EXERCISE DETAILS ::
Leave the pictures out, and retype all of the material exactly as written.

=== ENTRIES SUPPLIED ===

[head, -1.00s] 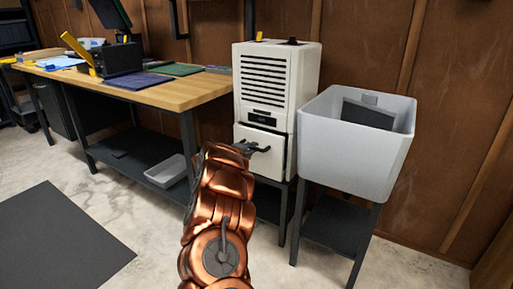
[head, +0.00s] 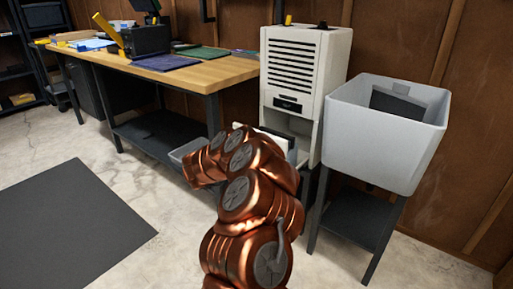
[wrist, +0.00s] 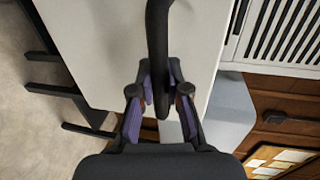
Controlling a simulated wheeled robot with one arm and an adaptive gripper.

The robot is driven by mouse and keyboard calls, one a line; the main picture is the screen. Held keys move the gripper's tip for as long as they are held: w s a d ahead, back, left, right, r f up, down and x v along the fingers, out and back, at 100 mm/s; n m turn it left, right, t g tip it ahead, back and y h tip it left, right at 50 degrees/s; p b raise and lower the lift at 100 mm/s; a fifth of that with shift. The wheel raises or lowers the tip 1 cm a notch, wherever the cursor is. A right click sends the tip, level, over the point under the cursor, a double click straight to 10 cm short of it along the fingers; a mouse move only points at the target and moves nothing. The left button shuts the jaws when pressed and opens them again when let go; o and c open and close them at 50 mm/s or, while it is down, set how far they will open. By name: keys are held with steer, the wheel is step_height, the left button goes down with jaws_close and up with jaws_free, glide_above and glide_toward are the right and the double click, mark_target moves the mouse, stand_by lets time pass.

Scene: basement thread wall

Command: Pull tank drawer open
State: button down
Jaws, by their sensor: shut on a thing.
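The white dehumidifier (head: 304,65) stands behind my arm in the head view. Its tank drawer (head: 276,138) sticks out from the lower front, and an open cavity shows above and behind it. My arm covers most of the drawer and hides my gripper in the head view. In the wrist view my gripper (wrist: 158,98) has its purple-padded fingers closed on the black drawer handle (wrist: 157,40). The white drawer front (wrist: 95,45) lies behind the handle.
A grey utility sink (head: 385,140) on dark legs stands close on the right. A wooden workbench (head: 205,72) with tools and mats is on the left. A dark floor mat (head: 70,230) lies at left, with bare concrete around it.

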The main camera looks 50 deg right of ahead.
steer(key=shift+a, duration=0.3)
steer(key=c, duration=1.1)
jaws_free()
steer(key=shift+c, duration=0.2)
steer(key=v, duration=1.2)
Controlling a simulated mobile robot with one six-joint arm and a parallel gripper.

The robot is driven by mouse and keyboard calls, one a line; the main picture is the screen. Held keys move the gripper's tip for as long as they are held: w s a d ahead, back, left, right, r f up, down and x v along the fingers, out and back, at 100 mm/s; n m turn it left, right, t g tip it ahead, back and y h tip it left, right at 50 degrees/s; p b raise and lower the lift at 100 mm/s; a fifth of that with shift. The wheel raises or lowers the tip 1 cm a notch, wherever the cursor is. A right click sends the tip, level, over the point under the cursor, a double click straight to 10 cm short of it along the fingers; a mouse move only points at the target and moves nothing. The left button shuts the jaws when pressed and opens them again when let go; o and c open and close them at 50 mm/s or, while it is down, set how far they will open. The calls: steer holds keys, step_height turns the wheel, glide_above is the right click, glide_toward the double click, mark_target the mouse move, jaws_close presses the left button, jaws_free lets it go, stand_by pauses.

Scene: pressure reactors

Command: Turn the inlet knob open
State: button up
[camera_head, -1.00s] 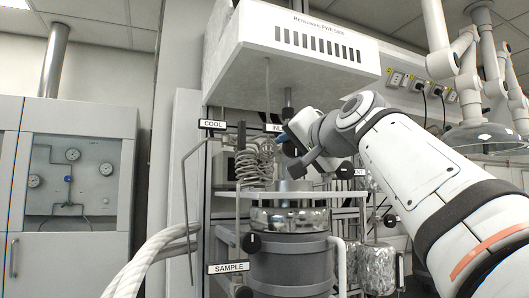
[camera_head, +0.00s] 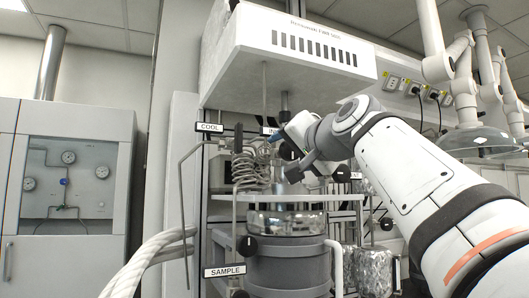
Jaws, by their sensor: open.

===

EXPECTED ANSWER ::
[head, -1.00s] 
[head, +0.00s] 
[wrist, +0.00s] 
Controlling a simulated wheeled robot with one arm and an adaptive gripper.

The robot is driven by mouse and keyboard calls, one a line; the main picture is the screen. Held keys move the gripper's tip for as long as they are held: w s a d ahead, back, left, right, r f up, down and x v along the fingers, out and back, at 100 mm/s; n m turn it left, right, t g tip it ahead, back and y h tip it left, right at 50 degrees/s; p b raise and lower the lift at 100 mm/s; a fifth of that with shift. The wheel raises or lowers the tip 1 cm a notch, wherever the cursor is. A right click sends the tip, level, over the point under the cursor, a double click straight to 10 cm short of it along the fingers; a mouse move only points at the target and moves nothing. The left button shuts the jaws when pressed and opens them again when let go; o and c open and close them at 50 mm/s or, while it is down, set how far they will open. By name: keys are held with steer, the wheel is step_height, the left button goes down with jaws_close and up with jaws_free, glide_above and glide_toward are the right and the double click, mark_target moves the mouse, stand_by lets time pass.

Scene: basement thread wall

Command: Pull tank drawer open
State: button down
Jaws, by their sensor: shut on a thing.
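The white dehumidifier (head: 304,65) stands behind my arm in the head view. Its tank drawer (head: 276,138) sticks out from the lower front, and an open cavity shows above and behind it. My arm covers most of the drawer and hides my gripper in the head view. In the wrist view my gripper (wrist: 158,98) has its purple-padded fingers closed on the black drawer handle (wrist: 157,40). The white drawer front (wrist: 95,45) lies behind the handle.
A grey utility sink (head: 385,140) on dark legs stands close on the right. A wooden workbench (head: 205,72) with tools and mats is on the left. A dark floor mat (head: 70,230) lies at left, with bare concrete around it.

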The main camera looks 50 deg right of ahead.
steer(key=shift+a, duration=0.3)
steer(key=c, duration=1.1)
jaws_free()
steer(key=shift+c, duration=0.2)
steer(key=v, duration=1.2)
Controlling a simulated mobile robot with one six-joint arm and a parallel gripper.

The robot is driven by mouse and keyboard calls, one a line; the main picture is the screen. Held keys move the gripper's tip for as long as they are held: w s a d ahead, back, left, right, r f up, down and x v along the fingers, out and back, at 100 mm/s; n m turn it left, right, t g tip it ahead, back and y h tip it left, right at 50 degrees/s; p b raise and lower the lift at 100 mm/s; a fifth of that with shift. The wheel raises or lowers the tip 1 cm a notch, wherever the cursor is. A right click sends the tip, level, over the point under the cursor, a double click straight to 10 cm short of it along the fingers; a mouse move only points at the target and moves nothing. The left button shuts the jaws when pressed and opens them again when let go; o and c open and close them at 50 mm/s or, while it is down, set how far they will open. The calls: steer holds keys, step_height turns the wheel, glide_above is the right click, glide_toward the double click, mark_target the mouse move, jaws_close presses the left button, jaws_free lets it go, stand_by pauses.

Scene: pressure reactors

Command: Turn the inlet knob open
State: button up
[camera_head, -1.00s] 
[camera_head, +0.00s] 
Jaws, by their sensor: open.

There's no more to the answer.